## Problem requirements
Write out the whole of the material exactly.

## Raw records
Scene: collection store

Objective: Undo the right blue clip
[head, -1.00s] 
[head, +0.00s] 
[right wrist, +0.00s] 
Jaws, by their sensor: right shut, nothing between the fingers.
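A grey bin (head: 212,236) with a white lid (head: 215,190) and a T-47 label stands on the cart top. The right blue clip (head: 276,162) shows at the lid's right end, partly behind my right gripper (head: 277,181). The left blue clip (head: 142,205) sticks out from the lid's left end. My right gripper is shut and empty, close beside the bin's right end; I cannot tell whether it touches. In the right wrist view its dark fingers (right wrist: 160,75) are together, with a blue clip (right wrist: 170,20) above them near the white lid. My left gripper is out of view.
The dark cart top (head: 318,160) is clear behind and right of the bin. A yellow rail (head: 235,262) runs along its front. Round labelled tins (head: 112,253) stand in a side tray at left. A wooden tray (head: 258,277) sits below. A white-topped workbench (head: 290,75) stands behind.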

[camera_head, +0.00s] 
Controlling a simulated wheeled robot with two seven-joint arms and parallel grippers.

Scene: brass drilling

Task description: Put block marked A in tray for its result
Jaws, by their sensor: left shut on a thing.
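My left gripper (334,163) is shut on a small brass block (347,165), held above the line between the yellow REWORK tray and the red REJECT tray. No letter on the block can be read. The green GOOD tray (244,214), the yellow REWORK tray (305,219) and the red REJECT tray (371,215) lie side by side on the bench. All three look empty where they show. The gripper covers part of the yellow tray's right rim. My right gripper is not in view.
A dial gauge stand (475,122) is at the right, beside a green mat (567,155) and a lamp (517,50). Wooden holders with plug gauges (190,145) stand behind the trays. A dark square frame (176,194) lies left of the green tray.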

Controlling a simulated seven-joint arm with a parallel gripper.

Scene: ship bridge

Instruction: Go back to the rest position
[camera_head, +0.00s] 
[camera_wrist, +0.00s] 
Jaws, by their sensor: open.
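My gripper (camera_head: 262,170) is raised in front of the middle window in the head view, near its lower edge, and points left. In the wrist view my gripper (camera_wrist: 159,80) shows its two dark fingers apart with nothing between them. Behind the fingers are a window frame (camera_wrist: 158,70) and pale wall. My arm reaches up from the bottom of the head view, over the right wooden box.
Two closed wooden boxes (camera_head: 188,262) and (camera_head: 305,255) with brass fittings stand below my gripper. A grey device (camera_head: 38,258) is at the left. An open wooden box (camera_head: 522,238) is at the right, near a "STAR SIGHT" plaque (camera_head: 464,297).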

## Answer to the task
Scene: collection store

Objective: Undo the right blue clip
[head, -1.00s] 
[head, +0.00s] 
[right wrist, +0.00s] 
Jaws, by their sensor: right shut, nothing between the fingers.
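A grey bin (head: 212,236) with a white lid (head: 215,190) and a T-47 label stands on the cart top. The right blue clip (head: 276,162) shows at the lid's right end, partly behind my right gripper (head: 277,181). The left blue clip (head: 142,205) sticks out from the lid's left end. My right gripper is shut and empty, close beside the bin's right end; I cannot tell whether it touches. In the right wrist view its dark fingers (right wrist: 160,75) are together, with a blue clip (right wrist: 170,20) above them near the white lid. My left gripper is out of view.
The dark cart top (head: 318,160) is clear behind and right of the bin. A yellow rail (head: 235,262) runs along its front. Round labelled tins (head: 112,253) stand in a side tray at left. A wooden tray (head: 258,277) sits below. A white-topped workbench (head: 290,75) stands behind.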

[camera_head, +0.00s] 
Controlling a simulated wheeled robot with two seven-joint arms and parallel grippers.

Scene: brass drilling

Task description: Put block marked A in tray for its result
Jaws, by their sensor: left shut on a thing.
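My left gripper (334,163) is shut on a small brass block (347,165), held above the line between the yellow REWORK tray and the red REJECT tray. No letter on the block can be read. The green GOOD tray (244,214), the yellow REWORK tray (305,219) and the red REJECT tray (371,215) lie side by side on the bench. All three look empty where they show. The gripper covers part of the yellow tray's right rim. My right gripper is not in view.
A dial gauge stand (475,122) is at the right, beside a green mat (567,155) and a lamp (517,50). Wooden holders with plug gauges (190,145) stand behind the trays. A dark square frame (176,194) lies left of the green tray.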

Controlling a simulated seven-joint arm with a parallel gripper.

Scene: ship bridge

Instruction: Go back to the rest position
[camera_head, +0.00s] 
[camera_wrist, +0.00s] 
Jaws, by their sensor: open.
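My gripper (camera_head: 262,170) is raised in front of the middle window in the head view, near its lower edge, and points left. In the wrist view my gripper (camera_wrist: 159,80) shows its two dark fingers apart with nothing between them. Behind the fingers are a window frame (camera_wrist: 158,70) and pale wall. My arm reaches up from the bottom of the head view, over the right wooden box.
Two closed wooden boxes (camera_head: 188,262) and (camera_head: 305,255) with brass fittings stand below my gripper. A grey device (camera_head: 38,258) is at the left. An open wooden box (camera_head: 522,238) is at the right, near a "STAR SIGHT" plaque (camera_head: 464,297).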

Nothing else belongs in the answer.